The preliminary root cause of the incorrect main transformer CT wiring was failure to update or revise drawing E-23MA02, "Generation System - Three Line Metering & Relaying Diagram," which was missing information on connections to switchyard protective relays and included optional jumpers that were not supposed to be installed. The jumpers had not actually been installed for the original transformers, which was the correct and intended configuration. However, the noted drawing had not been revised to reflect that configuration.

Consequently, the jumpers were inadvertently installed in the CT circuits of the new transformers as part of the replacement modification. The post-modification testing performed by System Relay Services did not detect the improper jumpers.

It should be noted that the root cause investigation for this event is ongoing.
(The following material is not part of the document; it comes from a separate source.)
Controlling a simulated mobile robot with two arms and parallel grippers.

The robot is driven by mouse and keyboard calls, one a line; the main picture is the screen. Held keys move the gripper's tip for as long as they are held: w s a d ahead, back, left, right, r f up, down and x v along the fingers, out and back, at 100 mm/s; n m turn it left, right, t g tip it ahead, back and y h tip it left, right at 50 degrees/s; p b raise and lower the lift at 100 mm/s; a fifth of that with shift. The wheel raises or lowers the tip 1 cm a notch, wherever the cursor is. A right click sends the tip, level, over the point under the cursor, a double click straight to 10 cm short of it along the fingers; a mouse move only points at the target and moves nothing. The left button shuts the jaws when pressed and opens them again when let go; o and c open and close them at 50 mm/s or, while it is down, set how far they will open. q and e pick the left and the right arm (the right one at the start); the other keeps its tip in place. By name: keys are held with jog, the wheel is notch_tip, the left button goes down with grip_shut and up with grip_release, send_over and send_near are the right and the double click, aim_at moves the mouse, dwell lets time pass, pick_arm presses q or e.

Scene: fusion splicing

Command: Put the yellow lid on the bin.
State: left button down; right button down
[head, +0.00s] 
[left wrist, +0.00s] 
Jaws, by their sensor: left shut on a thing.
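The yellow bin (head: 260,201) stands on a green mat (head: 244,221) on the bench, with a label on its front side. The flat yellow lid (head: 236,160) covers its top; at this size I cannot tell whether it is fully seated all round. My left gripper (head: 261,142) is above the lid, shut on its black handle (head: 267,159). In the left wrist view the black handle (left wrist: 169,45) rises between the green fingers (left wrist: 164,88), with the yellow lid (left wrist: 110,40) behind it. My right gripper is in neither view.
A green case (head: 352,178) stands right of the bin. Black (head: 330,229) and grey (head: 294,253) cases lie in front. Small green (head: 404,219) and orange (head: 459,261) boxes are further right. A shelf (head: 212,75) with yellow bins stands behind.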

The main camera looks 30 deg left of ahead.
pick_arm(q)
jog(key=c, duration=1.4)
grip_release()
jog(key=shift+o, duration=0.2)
The results of the investigation, including a final root cause determination, will be provided in a supplement to this LER.

7. CORRECTIVE ACTIONS:

The corrective actions to prevent recurrence are to incorporate a design and a testing review by System Protection personnel to ensure the design is correct and testing is adequate for future relay designs.

Construction Supervisors will be required to review jobs related to at-risk modification FCNs to ensure changes are made if they are impacted. Finally, from an extent-of-condition review, design drawings that have similar error traps such as incorrect and missing information will be identified and corrected.

8. PREVIOUS SIMILAR EVENTS:

No previous plant trips have occurred at Callaway due to incorrect response to a transmission line fault by transformer bus differential relaying. However, in 2010, a jumper shown on a design drawing was found to not be installed, and in 2012, a jumper was found left in a circuit that was not shown on drawings. These previous events are included as internal Operating Experience in the Root Cause Analysis for the current event.

Corrective actions for these events included additional programmatic guidance, training, and coaching of responsible personnel.